# Start of Records for this exercise

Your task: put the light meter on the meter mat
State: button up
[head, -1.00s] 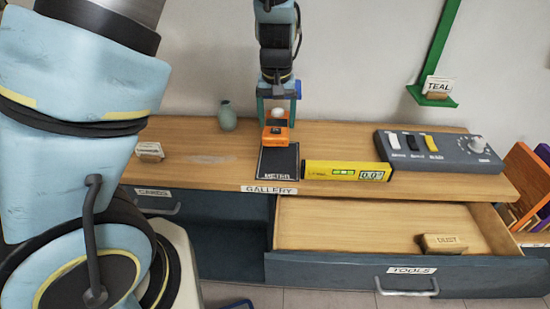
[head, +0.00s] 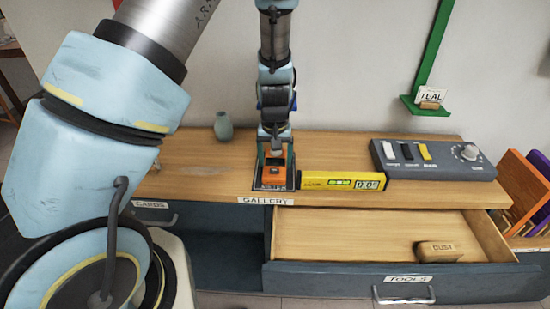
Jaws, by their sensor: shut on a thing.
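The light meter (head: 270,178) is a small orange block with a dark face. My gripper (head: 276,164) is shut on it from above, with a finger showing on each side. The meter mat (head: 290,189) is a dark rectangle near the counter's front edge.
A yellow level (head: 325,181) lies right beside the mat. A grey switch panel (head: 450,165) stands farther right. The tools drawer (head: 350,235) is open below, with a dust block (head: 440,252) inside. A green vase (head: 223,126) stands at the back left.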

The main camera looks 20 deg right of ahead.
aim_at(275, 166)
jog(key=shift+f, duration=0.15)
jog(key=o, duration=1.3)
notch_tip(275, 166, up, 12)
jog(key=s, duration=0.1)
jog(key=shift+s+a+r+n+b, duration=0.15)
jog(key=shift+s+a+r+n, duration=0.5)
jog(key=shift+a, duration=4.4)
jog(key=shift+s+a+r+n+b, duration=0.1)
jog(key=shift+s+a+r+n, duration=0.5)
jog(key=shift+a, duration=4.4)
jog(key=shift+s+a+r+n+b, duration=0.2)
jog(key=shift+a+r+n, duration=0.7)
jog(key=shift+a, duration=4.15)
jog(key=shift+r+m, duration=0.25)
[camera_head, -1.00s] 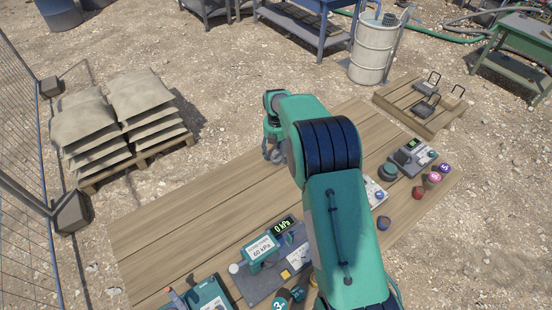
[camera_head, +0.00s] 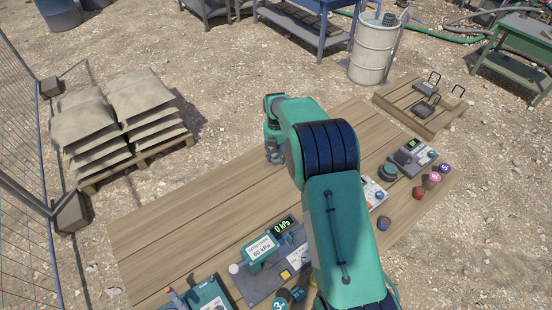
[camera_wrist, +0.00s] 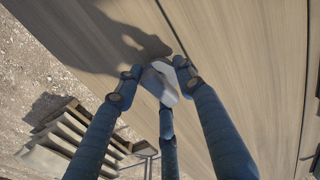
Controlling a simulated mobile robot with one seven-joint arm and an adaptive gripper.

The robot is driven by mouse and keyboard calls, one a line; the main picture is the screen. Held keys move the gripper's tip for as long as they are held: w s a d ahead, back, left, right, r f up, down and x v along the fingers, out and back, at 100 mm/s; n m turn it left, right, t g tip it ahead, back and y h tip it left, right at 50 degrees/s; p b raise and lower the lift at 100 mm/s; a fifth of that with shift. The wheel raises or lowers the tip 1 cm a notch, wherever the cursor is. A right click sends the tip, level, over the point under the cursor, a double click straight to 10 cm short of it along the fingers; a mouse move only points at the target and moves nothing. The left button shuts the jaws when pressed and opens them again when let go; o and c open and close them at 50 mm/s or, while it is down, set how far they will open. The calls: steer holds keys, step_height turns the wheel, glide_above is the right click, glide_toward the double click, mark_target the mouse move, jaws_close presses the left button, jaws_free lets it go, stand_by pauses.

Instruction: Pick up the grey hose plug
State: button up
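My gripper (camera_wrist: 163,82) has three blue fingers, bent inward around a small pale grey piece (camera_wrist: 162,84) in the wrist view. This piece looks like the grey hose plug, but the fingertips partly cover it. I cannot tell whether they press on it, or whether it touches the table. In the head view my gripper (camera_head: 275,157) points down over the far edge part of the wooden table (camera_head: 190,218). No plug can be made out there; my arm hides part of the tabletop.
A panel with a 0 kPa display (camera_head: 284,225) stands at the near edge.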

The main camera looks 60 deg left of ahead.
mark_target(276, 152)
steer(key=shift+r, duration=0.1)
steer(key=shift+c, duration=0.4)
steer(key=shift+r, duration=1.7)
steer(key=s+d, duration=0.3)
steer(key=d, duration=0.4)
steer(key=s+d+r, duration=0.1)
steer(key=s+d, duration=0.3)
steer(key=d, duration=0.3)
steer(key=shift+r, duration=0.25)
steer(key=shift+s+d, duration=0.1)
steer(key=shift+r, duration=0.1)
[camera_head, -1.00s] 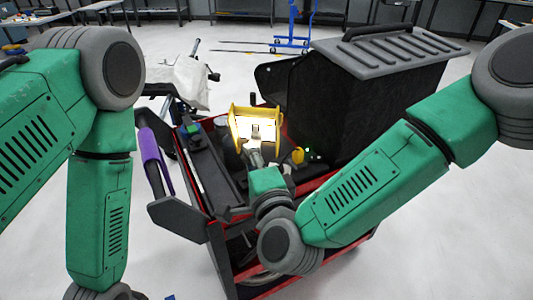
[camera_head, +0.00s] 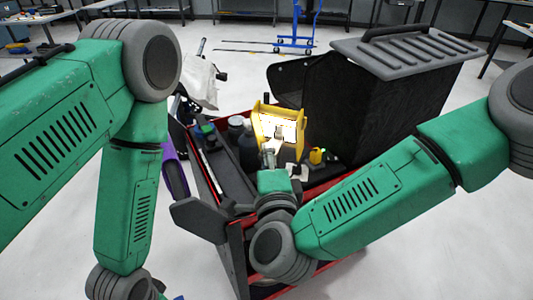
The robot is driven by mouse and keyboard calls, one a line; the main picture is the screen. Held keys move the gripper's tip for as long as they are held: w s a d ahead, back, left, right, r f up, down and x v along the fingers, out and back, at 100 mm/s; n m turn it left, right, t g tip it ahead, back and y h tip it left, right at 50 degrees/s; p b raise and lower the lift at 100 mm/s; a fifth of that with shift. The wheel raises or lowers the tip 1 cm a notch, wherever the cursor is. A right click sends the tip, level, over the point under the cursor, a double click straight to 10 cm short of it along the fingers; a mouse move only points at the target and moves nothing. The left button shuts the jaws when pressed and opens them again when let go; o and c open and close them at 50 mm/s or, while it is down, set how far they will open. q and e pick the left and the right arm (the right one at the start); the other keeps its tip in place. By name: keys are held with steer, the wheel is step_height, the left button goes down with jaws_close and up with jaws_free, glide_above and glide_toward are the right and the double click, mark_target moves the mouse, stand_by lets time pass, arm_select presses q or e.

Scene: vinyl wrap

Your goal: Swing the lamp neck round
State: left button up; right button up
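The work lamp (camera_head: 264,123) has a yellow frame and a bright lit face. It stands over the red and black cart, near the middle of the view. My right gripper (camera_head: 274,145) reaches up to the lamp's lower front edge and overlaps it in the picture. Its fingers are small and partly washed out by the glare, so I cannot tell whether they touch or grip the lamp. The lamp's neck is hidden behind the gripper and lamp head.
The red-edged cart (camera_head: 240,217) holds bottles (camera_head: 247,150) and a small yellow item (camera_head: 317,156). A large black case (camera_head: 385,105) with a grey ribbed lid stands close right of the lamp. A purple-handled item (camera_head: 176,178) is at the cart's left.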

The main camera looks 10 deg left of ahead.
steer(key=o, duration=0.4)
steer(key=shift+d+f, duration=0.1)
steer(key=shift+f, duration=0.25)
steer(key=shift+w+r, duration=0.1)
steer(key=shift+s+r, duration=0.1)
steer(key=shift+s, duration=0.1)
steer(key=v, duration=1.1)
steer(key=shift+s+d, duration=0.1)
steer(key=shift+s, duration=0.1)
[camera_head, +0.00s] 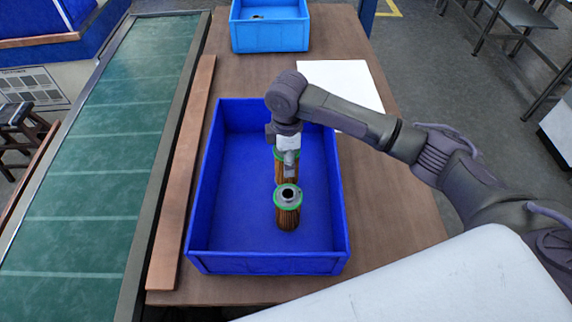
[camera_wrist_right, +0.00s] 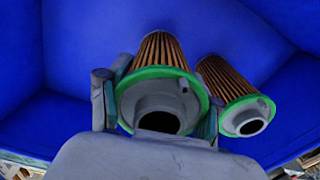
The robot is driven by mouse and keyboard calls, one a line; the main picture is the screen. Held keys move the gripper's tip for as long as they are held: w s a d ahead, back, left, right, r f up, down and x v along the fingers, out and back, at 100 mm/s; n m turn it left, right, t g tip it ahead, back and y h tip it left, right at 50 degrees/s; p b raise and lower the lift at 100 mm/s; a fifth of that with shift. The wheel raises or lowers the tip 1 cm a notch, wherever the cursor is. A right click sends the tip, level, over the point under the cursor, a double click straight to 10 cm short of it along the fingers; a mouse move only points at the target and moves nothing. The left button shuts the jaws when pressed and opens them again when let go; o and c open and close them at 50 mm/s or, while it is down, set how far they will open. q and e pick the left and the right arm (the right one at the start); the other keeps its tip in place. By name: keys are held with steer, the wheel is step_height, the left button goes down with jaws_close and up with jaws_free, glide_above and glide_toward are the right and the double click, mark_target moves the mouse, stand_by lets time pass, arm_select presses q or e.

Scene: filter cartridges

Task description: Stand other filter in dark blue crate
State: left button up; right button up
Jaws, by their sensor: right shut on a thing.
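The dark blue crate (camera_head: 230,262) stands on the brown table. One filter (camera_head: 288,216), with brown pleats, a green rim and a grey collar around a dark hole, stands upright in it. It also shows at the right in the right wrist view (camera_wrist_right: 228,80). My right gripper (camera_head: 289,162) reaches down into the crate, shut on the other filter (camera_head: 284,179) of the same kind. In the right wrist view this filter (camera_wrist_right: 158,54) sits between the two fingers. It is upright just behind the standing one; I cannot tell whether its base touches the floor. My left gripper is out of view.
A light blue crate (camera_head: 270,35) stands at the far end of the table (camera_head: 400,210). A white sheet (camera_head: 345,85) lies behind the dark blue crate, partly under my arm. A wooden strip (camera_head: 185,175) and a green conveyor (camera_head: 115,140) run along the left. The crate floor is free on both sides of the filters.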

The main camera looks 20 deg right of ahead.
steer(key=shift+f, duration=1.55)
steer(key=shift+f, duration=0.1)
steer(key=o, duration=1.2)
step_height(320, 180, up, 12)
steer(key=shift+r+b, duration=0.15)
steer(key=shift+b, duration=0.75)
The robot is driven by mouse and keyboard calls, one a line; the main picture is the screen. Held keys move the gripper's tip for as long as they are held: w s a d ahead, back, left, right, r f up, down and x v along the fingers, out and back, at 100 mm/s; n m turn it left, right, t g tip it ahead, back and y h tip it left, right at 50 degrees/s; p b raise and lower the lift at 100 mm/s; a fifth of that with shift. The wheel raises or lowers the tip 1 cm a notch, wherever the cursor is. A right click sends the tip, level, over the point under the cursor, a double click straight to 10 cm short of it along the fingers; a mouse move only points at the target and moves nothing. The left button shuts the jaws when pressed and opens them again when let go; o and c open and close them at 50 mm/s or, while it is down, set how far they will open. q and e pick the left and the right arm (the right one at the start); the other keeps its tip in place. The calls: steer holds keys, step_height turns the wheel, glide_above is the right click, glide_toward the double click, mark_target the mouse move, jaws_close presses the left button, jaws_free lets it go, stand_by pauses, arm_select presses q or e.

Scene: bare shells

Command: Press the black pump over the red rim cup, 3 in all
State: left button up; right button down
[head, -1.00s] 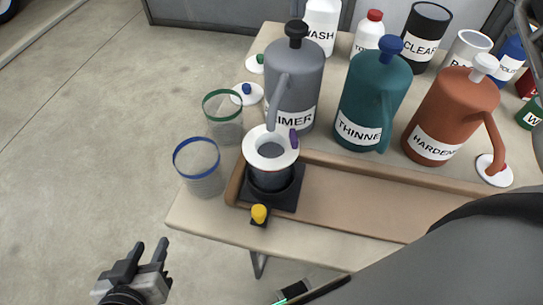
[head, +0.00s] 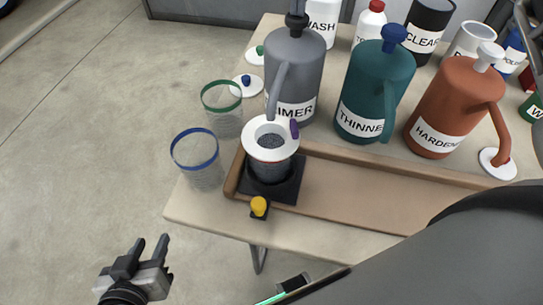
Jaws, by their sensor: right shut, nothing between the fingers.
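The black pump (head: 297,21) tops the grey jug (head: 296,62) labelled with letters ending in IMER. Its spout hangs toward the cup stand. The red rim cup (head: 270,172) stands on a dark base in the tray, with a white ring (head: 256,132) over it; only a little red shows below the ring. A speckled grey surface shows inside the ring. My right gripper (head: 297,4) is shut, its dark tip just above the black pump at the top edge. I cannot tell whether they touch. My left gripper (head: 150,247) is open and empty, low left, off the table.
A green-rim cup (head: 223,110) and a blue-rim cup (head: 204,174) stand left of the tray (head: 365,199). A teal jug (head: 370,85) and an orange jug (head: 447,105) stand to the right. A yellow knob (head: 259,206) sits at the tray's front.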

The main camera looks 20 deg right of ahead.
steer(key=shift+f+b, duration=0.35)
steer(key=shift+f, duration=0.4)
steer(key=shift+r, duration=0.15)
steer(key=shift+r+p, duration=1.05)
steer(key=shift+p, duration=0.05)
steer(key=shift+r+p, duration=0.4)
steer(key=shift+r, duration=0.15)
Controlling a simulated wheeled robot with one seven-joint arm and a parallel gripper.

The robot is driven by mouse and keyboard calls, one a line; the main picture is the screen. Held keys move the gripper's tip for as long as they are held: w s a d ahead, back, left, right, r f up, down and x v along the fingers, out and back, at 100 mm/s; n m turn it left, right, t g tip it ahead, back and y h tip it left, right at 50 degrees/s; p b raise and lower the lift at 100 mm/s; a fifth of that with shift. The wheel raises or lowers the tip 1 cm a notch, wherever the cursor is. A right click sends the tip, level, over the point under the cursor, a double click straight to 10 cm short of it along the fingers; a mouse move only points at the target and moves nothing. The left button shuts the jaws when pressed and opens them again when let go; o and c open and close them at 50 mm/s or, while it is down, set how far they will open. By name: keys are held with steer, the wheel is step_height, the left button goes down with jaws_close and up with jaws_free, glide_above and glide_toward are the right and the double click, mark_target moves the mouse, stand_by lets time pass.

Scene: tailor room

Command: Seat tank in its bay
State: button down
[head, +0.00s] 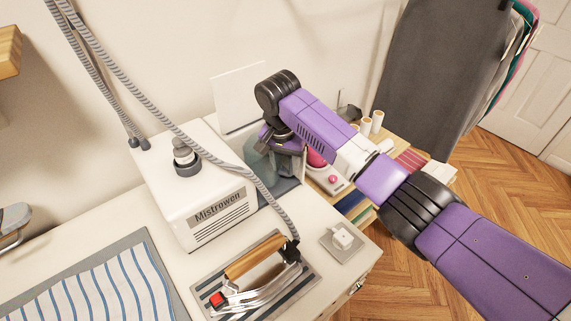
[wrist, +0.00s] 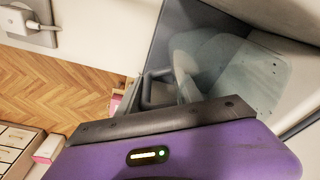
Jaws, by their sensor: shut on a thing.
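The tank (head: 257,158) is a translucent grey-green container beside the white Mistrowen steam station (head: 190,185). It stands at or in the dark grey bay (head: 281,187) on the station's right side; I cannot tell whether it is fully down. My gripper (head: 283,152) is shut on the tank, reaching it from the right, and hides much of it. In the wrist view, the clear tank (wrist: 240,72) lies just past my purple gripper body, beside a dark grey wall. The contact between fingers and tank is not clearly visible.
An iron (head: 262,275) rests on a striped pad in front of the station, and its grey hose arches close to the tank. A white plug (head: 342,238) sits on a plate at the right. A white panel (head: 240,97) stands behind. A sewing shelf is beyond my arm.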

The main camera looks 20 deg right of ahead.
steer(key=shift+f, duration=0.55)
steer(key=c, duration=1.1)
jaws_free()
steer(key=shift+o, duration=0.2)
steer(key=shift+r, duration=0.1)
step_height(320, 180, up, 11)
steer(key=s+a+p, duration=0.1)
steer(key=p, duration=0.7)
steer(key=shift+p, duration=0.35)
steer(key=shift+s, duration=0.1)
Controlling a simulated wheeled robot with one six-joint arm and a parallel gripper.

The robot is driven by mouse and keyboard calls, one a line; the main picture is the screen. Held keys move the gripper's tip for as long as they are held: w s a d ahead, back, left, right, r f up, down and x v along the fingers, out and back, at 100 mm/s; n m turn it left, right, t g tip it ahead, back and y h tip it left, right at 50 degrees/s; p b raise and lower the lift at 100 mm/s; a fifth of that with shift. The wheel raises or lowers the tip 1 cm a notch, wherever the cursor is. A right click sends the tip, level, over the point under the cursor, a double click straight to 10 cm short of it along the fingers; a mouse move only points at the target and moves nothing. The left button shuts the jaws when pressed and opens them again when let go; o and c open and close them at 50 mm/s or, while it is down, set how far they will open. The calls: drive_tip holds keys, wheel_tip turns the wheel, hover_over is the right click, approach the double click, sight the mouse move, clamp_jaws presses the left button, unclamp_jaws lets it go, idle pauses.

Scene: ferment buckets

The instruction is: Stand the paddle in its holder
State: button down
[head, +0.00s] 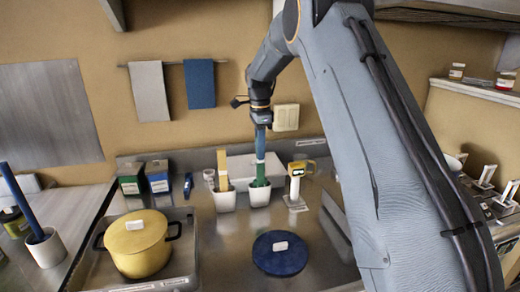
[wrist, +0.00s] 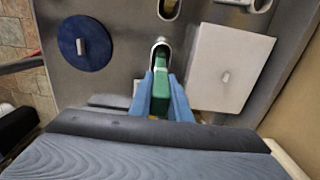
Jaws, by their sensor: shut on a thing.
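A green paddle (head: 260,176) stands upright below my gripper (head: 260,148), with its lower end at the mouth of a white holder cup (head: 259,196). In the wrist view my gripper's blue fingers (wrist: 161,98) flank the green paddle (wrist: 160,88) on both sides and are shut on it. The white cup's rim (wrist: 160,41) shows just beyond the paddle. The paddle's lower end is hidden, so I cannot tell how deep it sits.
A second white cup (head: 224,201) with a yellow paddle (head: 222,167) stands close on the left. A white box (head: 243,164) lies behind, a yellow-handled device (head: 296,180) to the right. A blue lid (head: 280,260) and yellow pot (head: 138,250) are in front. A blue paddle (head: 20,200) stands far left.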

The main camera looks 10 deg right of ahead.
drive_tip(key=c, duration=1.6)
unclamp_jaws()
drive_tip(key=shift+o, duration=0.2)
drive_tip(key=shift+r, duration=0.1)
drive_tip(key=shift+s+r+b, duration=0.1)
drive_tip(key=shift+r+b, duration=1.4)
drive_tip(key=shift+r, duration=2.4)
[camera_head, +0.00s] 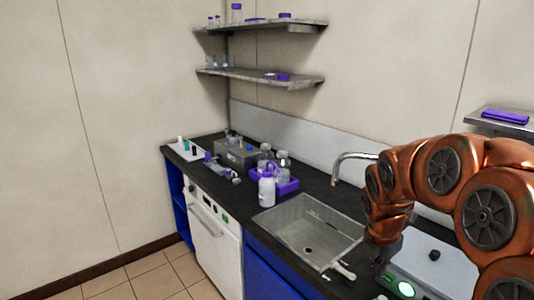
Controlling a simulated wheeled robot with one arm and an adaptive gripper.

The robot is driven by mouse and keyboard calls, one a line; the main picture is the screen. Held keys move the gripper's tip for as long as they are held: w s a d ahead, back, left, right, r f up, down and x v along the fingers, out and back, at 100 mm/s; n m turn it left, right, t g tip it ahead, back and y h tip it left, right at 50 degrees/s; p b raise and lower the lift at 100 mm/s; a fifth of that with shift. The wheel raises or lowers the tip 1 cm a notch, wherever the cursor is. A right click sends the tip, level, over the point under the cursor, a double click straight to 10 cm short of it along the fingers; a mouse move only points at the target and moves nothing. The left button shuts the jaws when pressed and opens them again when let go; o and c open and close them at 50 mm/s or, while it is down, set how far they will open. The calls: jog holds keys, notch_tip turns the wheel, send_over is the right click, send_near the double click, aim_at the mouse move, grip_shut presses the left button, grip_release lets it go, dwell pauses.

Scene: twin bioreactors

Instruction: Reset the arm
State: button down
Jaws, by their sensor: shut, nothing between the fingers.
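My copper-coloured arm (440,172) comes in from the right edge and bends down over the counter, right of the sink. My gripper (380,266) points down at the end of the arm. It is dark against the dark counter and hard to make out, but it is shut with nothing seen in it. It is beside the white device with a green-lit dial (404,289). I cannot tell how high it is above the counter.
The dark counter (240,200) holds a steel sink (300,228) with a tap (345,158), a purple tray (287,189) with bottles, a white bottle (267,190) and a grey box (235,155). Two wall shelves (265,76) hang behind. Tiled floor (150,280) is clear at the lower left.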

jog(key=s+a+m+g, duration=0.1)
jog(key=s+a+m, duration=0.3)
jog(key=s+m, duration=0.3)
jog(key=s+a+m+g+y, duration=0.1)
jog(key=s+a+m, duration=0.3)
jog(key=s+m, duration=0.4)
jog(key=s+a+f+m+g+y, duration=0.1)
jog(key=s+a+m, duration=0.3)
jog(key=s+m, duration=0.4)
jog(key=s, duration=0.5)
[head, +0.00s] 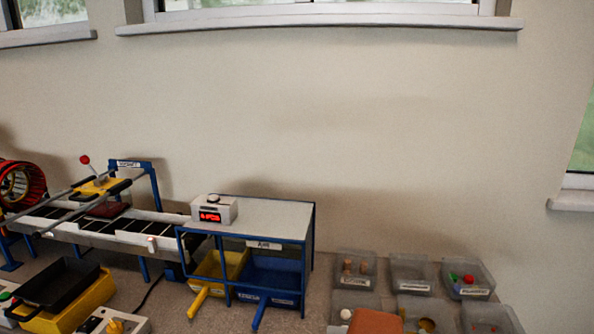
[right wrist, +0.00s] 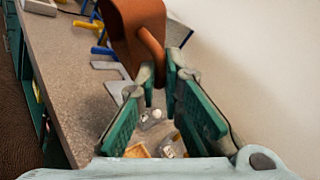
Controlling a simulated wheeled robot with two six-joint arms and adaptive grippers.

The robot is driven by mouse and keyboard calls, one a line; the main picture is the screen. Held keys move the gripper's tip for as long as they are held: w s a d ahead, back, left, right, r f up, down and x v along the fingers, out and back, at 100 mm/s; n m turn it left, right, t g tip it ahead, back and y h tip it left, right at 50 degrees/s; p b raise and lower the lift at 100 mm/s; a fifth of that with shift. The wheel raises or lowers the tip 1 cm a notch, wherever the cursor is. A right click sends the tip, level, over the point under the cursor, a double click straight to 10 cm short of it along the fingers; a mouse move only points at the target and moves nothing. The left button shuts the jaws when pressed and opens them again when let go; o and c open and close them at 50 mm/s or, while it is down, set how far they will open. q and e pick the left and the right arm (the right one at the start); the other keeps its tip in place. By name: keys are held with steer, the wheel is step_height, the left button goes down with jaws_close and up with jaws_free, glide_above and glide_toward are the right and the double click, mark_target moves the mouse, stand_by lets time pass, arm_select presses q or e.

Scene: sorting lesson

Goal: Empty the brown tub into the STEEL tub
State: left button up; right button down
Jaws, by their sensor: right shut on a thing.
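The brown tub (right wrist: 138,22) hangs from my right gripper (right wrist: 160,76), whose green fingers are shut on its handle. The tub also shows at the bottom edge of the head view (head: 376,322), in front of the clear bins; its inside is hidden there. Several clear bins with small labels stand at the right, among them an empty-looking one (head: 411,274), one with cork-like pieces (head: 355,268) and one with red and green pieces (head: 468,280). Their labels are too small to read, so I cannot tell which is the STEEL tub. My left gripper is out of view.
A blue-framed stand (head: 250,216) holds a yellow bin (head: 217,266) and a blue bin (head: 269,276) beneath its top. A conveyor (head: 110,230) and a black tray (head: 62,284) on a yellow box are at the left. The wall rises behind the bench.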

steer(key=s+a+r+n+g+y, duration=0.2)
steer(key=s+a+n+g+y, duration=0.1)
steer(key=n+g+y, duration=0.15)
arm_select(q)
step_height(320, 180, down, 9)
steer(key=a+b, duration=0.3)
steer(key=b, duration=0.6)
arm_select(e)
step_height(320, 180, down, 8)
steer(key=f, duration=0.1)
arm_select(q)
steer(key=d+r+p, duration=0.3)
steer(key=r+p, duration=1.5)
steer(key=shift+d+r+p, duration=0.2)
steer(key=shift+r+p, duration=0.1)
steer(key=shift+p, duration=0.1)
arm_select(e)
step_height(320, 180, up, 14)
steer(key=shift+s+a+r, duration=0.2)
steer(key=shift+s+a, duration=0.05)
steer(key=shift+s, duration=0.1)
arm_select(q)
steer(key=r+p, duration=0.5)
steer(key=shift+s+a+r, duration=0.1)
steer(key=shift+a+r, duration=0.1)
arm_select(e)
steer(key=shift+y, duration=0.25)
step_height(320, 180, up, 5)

# End of Records for this exercise

_What you need to do_
Every line of the records that includes the word "Scene" should be gathered.

_Task answer_
Scene: vinyl wrap
Scene: filter cartridges
Scene: bare shells
Scene: tailor room
Scene: ferment buckets
Scene: twin bioreactors
Scene: sorting lesson

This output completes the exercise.